Pietro
Ferrero
M
15/05/1892, Grugliasco (TO), Italia
18/12/1922, Torino (TO), Italia
Pietro Ferrero, nato a Grugliasco (TO) il 15/5/1892, di Giuseppe, operaio.
Aderisce giovanissimo all'anarchismo, diventando nel 1911, all'atto della sua fondazione, il segretario della Scuola Moderna creata dai libertari torinesi per la formazione dei militanti operai.
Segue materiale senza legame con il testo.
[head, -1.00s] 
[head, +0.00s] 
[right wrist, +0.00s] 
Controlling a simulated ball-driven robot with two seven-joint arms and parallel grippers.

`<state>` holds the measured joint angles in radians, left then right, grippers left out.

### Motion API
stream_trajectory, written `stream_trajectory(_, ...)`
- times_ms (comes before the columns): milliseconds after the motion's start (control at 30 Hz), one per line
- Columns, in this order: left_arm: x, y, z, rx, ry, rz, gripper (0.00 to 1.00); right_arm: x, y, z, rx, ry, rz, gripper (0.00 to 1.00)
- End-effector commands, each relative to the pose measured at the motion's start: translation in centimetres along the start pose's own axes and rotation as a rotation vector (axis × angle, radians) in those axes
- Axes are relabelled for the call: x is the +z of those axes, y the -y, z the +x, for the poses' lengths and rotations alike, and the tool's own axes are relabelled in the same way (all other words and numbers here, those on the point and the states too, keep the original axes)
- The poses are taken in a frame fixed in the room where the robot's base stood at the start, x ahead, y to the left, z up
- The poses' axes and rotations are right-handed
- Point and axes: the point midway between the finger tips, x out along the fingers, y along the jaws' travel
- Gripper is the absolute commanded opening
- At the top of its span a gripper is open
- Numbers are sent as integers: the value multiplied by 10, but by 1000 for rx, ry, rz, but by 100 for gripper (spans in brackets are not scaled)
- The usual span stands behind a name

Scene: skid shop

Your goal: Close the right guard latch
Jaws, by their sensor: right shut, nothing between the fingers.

Esponente del Circolo di Studi Sociali della Barriera di Milano e, successivamente, tra i fondatori del Fascio Libertario Torinese, è sempre in prima fila nelle agitazioni popolari dell'epoca in cui gli anarchici hanno un ruolo di primo piano (scioperi di protesta per la condanna a morte del pedagogo libertario catalano Francisco Ferrer, agitazioni contro la guerra libica, settimana rossa, moti del 1917 contro la guerra, ecc.). Pietro Ferrero, dopo essere uscito, insieme a Maurizio Garino e altri anarchici, dal Sindacato Metallurgico aderente all'USI, che nel 1912 non era riuscito a concludere vittoriosamente un importante sciopero, aderisce alla FIOM, diventando il redattore responsabile del mensile «La Squilla», supplemento di propaganda al «Metallurgico federale». Le motivazioni alla base di questa scelta sono dovute ad una maturata concezione unitaria delle lotte operaie, per cui si reputa dannosa la divisione in sindacati diversi tra operai rivoluzionari e operai di tendenza socialista. Secondo tale teoria, il compito dei rivoluzionari deve essere quello di spingere le masse proletarie su obiettivi e parole d'ordine rivoluzionarie, agendo all'interno dello stessa organizzazione sindacale. Ferrero, guadagnandosi la stima e la fiducia degli operai, diventa subito un esponente di punta dell'organizzazione confederale dei metalmeccanici torinesi. Nel 1919 un'assemblea di commissari di reparto delle varie fabbriche metallurgiche torinesi lo elegge, a grande maggioranza, segretario della FIOM strappando la carica alla corrente riformista. Conscio della responsabilità dell'ora, egli abbandona il suo posto di lavoro, quale modesto operaio, per assumere la carica ma dichiarando, al tempo stesso, di non aspirare al ruolo di funzionario e di essere pronto, non appena la sua opera non sarebbe più stata necessaria, a riprendere il lavoro in fabbrica. E' firmatario, assieme a Maurizio Garino, del "Manifesto per il Congresso dei Consigli", pubblicato su «L'Ordine Nuovo», e tenace assertore, all'interno del movimento anarchico, delle tesi dei Consigli operai torinesi quali germe libertario della rivoluzione sociale. Notevole è il suo impegno nelle lotte operaie del biennio rosso che culminano nelle occupazioni delle fabbriche.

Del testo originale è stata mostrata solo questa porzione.